## Begin Data block
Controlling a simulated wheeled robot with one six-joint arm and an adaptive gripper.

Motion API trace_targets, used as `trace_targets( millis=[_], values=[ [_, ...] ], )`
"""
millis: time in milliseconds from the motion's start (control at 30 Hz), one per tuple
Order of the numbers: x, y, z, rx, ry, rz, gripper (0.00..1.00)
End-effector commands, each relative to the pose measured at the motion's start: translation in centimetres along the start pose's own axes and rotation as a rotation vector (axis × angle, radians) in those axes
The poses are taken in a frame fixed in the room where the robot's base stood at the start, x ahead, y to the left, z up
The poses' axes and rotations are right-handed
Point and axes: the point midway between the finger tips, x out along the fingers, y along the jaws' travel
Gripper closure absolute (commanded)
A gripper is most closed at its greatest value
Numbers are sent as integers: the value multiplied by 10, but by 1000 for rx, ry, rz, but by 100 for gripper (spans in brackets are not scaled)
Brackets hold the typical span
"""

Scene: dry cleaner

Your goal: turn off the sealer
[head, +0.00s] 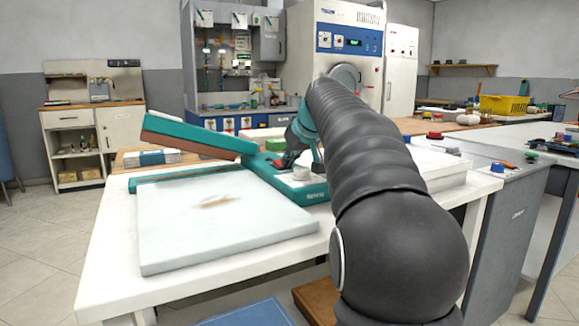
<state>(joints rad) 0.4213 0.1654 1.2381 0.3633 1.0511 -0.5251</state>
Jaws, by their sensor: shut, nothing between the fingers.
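The sealer (312,192) is a teal machine on the white table (110,268). Its long teal sealing arm (200,135) is raised and tilts up to the left. A pale board or pad (215,235) with a brown scorch mark lies in front of it. A red part (279,163) and a round white knob (301,172) show on the sealer's body. My gripper (288,160) is shut and empty, pointing down just over the sealer's body beside these parts. My arm hides part of the gripper and the sealer's right side. Whether the fingertips touch anything, I cannot tell.
A white stack (440,165) lies on the table right of my arm. A grey counter (485,160) with small coloured items stands at right. Open floor (30,255) lies at left.

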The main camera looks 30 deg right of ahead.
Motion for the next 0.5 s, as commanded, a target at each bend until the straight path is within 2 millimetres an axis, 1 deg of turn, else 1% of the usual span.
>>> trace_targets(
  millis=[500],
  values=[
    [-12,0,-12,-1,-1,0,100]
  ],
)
## End Data block
* [Given exercise] Only the lines from the one bearing "Gripper closure absolute (commanded)" to the one bearing "The main camera looks 30 deg right of ahead.", both included, should be restated word for word, with pictures left out.

* [Task solution]
Gripper closure absolute (commanded)
A gripper is most closed at its greatest value
Numbers are sent as integers: the value multiplied by 10, but by 1000 for rx, ry, rz, but by 100 for gripper (spans in brackets are not scaled)
Brackets hold the typical span
"""

Scene: dry cleaner

Your goal: turn off the sealer
[head, +0.00s] 
<state>(joints rad) 0.4213 0.1654 1.2381 0.3633 1.0511 -0.5251</state>
Jaws, by their sensor: shut, nothing between the fingers.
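The sealer (312,192) is a teal machine on the white table (110,268). Its long teal sealing arm (200,135) is raised and tilts up to the left. A pale board or pad (215,235) with a brown scorch mark lies in front of it. A red part (279,163) and a round white knob (301,172) show on the sealer's body. My gripper (288,160) is shut and empty, pointing down just over the sealer's body beside these parts. My arm hides part of the gripper and the sealer's right side. Whether the fingertips touch anything, I cannot tell.
A white stack (440,165) lies on the table right of my arm. A grey counter (485,160) with small coloured items stands at right. Open floor (30,255) lies at left.

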The main camera looks 30 deg right of ahead.

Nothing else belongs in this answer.